Written task »
Lines before the one containing "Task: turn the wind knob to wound" are excluded; print that line and every line after it through the end of the material below, exactly.

----------------

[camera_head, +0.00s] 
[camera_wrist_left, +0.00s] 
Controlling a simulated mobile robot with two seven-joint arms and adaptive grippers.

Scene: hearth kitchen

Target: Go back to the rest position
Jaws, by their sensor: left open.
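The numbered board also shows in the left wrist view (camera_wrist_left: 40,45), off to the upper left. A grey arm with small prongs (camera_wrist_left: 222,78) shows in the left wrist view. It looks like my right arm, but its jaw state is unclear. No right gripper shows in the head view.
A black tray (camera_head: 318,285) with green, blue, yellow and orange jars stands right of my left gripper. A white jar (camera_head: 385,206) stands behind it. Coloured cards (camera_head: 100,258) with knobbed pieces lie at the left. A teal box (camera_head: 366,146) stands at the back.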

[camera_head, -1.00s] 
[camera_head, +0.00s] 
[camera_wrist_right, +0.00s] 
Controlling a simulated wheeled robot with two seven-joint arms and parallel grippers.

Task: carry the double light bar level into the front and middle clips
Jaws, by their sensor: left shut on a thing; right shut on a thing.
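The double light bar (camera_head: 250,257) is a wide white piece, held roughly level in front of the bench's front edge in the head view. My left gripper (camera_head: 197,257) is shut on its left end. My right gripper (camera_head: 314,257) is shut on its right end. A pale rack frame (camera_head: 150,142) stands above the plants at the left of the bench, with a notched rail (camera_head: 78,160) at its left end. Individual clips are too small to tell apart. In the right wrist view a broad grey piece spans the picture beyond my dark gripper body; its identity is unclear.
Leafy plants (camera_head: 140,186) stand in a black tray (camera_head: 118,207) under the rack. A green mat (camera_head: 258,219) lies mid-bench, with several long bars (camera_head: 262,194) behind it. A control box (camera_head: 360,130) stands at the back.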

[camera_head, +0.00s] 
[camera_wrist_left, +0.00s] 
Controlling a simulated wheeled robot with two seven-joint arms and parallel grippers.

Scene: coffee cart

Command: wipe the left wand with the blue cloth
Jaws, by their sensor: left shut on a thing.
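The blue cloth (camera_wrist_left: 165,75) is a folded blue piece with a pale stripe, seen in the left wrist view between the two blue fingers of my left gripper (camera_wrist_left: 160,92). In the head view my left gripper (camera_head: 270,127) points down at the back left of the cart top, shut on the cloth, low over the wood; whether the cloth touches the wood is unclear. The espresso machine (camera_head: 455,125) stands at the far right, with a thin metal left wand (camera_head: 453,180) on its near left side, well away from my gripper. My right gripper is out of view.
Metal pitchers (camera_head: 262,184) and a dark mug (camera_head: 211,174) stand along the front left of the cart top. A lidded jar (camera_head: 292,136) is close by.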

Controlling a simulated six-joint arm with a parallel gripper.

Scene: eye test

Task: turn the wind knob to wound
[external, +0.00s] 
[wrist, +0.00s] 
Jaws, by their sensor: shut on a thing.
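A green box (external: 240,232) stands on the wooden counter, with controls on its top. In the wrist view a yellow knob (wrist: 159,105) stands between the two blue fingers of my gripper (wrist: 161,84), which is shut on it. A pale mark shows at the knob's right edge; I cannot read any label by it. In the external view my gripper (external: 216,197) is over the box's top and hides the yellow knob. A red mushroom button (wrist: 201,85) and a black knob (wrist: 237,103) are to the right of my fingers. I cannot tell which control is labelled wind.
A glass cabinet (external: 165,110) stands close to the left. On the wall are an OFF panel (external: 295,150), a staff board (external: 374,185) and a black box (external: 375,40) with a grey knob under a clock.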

----------------

Finished task »
Task: turn the wind knob to wound
[external, +0.00s] 
[wrist, +0.00s] 
Jaws, by their sensor: shut on a thing.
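A green box (external: 240,232) stands on the wooden counter, with controls on its top. In the wrist view a yellow knob (wrist: 159,105) stands between the two blue fingers of my gripper (wrist: 161,84), which is shut on it. A pale mark shows at the knob's right edge; I cannot read any label by it. In the external view my gripper (external: 216,197) is over the box's top and hides the yellow knob. A red mushroom button (wrist: 201,85) and a black knob (wrist: 237,103) are to the right of my fingers. I cannot tell which control is labelled wind.
A glass cabinet (external: 165,110) stands close to the left. On the wall are an OFF panel (external: 295,150), a staff board (external: 374,185) and a black box (external: 375,40) with a grey knob under a clock.

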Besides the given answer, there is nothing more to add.